### [What is expected]
All material below is to be reproduced exactly.

*** Data shown ***

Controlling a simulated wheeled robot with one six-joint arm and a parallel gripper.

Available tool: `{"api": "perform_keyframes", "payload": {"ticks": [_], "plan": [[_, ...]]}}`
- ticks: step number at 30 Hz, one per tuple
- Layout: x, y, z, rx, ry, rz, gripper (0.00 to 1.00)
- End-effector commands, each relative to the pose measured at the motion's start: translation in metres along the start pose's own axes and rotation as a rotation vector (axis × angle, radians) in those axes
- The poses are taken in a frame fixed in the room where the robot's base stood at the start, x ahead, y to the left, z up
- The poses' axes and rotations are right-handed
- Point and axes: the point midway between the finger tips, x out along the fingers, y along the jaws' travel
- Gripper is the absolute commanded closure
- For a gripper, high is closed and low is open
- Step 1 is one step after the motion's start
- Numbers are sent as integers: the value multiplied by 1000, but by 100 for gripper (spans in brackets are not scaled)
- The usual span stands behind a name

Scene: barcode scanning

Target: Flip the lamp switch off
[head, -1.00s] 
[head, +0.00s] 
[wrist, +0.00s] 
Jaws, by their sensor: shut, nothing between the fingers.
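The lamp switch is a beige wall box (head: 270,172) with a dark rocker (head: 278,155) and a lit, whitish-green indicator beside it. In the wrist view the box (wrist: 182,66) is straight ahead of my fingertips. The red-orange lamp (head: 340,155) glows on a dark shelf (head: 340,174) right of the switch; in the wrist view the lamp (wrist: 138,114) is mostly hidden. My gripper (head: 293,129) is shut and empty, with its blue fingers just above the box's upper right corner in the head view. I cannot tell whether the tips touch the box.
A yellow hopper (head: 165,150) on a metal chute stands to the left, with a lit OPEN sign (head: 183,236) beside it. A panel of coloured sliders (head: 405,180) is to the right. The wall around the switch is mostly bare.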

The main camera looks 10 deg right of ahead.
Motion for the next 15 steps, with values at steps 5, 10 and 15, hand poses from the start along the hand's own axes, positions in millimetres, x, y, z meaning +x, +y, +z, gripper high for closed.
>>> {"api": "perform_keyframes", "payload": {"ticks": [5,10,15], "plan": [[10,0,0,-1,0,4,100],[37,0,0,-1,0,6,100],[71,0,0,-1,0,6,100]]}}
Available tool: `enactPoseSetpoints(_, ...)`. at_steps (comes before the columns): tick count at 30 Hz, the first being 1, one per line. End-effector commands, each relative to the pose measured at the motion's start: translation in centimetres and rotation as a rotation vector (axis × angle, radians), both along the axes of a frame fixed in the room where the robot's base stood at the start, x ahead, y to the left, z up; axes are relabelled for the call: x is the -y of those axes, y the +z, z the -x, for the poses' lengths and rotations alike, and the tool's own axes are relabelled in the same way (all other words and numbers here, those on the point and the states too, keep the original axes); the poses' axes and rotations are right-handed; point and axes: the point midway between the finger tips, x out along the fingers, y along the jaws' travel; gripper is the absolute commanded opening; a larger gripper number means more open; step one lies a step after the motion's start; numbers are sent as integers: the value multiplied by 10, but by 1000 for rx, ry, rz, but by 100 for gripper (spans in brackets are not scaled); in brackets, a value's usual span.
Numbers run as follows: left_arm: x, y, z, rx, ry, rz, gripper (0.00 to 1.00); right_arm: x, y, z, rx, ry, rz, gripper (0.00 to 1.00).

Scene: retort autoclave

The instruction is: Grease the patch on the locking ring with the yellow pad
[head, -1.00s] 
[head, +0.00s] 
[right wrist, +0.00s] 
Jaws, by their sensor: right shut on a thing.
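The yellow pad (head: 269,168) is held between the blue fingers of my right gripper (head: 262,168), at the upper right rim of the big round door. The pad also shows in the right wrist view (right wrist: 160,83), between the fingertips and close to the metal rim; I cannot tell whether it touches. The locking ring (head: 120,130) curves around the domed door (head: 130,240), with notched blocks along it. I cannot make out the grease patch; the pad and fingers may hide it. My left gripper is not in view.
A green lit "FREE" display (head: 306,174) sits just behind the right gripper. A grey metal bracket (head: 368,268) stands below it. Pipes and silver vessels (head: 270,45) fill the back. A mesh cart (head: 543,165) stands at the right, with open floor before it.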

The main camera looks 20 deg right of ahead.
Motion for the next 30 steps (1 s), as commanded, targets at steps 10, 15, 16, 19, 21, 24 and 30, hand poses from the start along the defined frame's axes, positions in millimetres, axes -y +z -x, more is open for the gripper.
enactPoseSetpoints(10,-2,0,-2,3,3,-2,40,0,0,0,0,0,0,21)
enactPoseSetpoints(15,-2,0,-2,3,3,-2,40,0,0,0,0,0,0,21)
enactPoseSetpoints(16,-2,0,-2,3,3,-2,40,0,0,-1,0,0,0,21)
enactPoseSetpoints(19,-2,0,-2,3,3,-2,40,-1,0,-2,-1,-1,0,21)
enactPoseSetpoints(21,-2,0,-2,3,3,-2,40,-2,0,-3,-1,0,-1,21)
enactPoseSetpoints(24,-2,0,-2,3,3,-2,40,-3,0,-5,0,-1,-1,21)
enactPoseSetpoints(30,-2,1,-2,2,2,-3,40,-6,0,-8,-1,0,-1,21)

***

### [Reply to the task]
Controlling a simulated wheeled robot with one six-joint arm and a parallel gripper.

Available tool: `{"api": "perform_keyframes", "payload": {"ticks": [_], "plan": [[_, ...]]}}`
- ticks: step number at 30 Hz, one per tuple
- Layout: x, y, z, rx, ry, rz, gripper (0.00 to 1.00)
- End-effector commands, each relative to the pose measured at the motion's start: translation in metres along the start pose's own axes and rotation as a rotation vector (axis × angle, radians) in those axes
- The poses are taken in a frame fixed in the room where the robot's base stood at the start, x ahead, y to the left, z up
- The poses' axes and rotations are right-handed
- Point and axes: the point midway between the finger tips, x out along the fingers, y along the jaws' travel
- Gripper is the absolute commanded closure
- For a gripper, high is closed and low is open
- Step 1 is one step after the motion's start
- Numbers are sent as integers: the value multiplied by 1000, but by 100 for gripper (spans in brackets are not scaled)
- The usual span stands behind a name

Scene: barcode scanning

Target: Flip the lamp switch off
[head, -1.00s] 
[head, +0.00s] 
[wrist, +0.00s] 
Jaws, by their sensor: shut, nothing between the fingers.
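The lamp switch is a beige wall box (head: 270,172) with a dark rocker (head: 278,155) and a lit, whitish-green indicator beside it. In the wrist view the box (wrist: 182,66) is straight ahead of my fingertips. The red-orange lamp (head: 340,155) glows on a dark shelf (head: 340,174) right of the switch; in the wrist view the lamp (wrist: 138,114) is mostly hidden. My gripper (head: 293,129) is shut and empty, with its blue fingers just above the box's upper right corner in the head view. I cannot tell whether the tips touch the box.
A yellow hopper (head: 165,150) on a metal chute stands to the left, with a lit OPEN sign (head: 183,236) beside it. A panel of coloured sliders (head: 405,180) is to the right. The wall around the switch is mostly bare.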

The main camera looks 10 deg right of ahead.
Motion for the next 15 steps, with values at steps 5, 10 and 15, hand poses from the start along the hand's own axes, positions in millimetres, x, y, z meaning +x, +y, +z, gripper high for closed.
>>> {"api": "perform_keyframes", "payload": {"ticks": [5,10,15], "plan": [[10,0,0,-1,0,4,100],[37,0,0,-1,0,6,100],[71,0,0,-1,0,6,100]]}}
Available tool: `enactPoseSetpoints(_, ...)`. at_steps (comes before the columns): tick count at 30 Hz, the first being 1, one per line. End-effector commands, each relative to the pose measured at the motion's start: translation in centimetres and rotation as a rotation vector (axis × angle, radians), both along the axes of a frame fixed in the room where the robot's base stood at the start, x ahead, y to the left, z up; axes are relabelled for the call: x is the -y of those axes, y the +z, z the -x, for the poses' lengths and rotations alike, and the tool's own axes are relabelled in the same way (all other words and numbers here, those on the point and the states too, keep the original axes); the poses' axes and rotations are right-handed; point and axes: the point midway between the finger tips, x out along the fingers, y along the jaws' travel; gripper is the absolute commanded opening; a larger gripper number means more open; step one lies a step after the motion's start; numbers are sent as integers: the value multiplied by 10, but by 1000 for rx, ry, rz, but by 100 for gripper (spans in brackets are not scaled); in brackets, a value's usual span.
Numbers run as follows: left_arm: x, y, z, rx, ry, rz, gripper (0.00 to 1.00); right_arm: x, y, z, rx, ry, rz, gripper (0.00 to 1.00).

Scene: retort autoclave

The instruction is: Grease the patch on the locking ring with the yellow pad
[head, -1.00s] 
[head, +0.00s] 
[right wrist, +0.00s] 
Jaws, by their sensor: right shut on a thing.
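The yellow pad (head: 269,168) is held between the blue fingers of my right gripper (head: 262,168), at the upper right rim of the big round door. The pad also shows in the right wrist view (right wrist: 160,83), between the fingertips and close to the metal rim; I cannot tell whether it touches. The locking ring (head: 120,130) curves around the domed door (head: 130,240), with notched blocks along it. I cannot make out the grease patch; the pad and fingers may hide it. My left gripper is not in view.
A green lit "FREE" display (head: 306,174) sits just behind the right gripper. A grey metal bracket (head: 368,268) stands below it. Pipes and silver vessels (head: 270,45) fill the back. A mesh cart (head: 543,165) stands at the right, with open floor before it.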

The main camera looks 20 deg right of ahead.
Motion for the next 30 steps (1 s), as commanded, targets at steps 10, 15, 16, 19, 21, 24 and 30, hand poses from the start along the defined frame's axes, positions in millimetres, axes -y +z -x, more is open for the gripper.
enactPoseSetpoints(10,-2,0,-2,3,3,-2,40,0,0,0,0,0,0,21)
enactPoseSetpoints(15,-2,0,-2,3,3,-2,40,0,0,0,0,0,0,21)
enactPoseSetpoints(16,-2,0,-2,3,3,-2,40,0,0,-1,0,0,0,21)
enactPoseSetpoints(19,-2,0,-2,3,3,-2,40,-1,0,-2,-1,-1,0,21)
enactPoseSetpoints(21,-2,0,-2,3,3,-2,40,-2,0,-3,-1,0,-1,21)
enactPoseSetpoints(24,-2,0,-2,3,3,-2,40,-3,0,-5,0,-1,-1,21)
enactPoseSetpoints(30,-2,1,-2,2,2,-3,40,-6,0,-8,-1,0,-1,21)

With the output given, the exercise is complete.